▸ **Problem to work on**
Return each line of the listing that contains the string "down".

* START Supplied information *

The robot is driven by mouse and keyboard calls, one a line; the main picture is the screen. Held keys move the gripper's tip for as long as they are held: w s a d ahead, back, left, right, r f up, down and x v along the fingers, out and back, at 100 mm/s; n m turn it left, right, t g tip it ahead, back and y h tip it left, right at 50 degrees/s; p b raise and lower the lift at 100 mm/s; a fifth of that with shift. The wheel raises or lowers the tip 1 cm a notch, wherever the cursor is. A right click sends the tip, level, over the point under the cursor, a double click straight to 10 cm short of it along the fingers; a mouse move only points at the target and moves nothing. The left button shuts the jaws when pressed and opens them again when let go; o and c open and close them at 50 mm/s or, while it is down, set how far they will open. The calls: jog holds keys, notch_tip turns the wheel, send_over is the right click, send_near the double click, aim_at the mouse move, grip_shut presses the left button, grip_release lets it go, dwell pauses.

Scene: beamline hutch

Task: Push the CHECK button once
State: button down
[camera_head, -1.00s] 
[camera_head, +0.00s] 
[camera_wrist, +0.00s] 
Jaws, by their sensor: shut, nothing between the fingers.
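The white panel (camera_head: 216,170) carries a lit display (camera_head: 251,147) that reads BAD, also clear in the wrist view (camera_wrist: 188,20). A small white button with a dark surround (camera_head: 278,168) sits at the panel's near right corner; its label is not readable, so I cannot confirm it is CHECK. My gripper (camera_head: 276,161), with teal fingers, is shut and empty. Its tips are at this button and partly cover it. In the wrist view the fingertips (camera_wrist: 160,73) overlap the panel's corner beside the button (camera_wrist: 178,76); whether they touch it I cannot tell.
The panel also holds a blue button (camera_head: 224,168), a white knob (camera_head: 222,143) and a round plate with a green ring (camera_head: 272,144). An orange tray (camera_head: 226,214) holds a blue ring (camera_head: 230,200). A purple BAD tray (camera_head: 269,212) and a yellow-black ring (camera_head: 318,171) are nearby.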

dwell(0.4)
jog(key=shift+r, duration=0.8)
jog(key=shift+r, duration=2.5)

* END Supplied information *

▸ **Solution to the exercise**
The robot is driven by mouse and keyboard calls, one a line; the main picture is the screen. Held keys move the gripper's tip for as long as they are held: w s a d ahead, back, left, right, r f up, down and x v along the fingers, out and back, at 100 mm/s; n m turn it left, right, t g tip it ahead, back and y h tip it left, right at 50 degrees/s; p b raise and lower the lift at 100 mm/s; a fifth of that with shift. The wheel raises or lowers the tip 1 cm a notch, wherever the cursor is. A right click sends the tip, level, over the point under the cursor, a double click straight to 10 cm short of it along the fingers; a mouse move only points at the target and moves nothing. The left button shuts the jaws when pressed and opens them again when let go; o and c open and close them at 50 mm/s or, while it is down, set how far they will open. The calls: jog holds keys, notch_tip turns the wheel, send_over is the right click, send_near the double click, aim_at the mouse move, grip_shut presses the left button, grip_release lets it go, dwell pauses.
State: button down

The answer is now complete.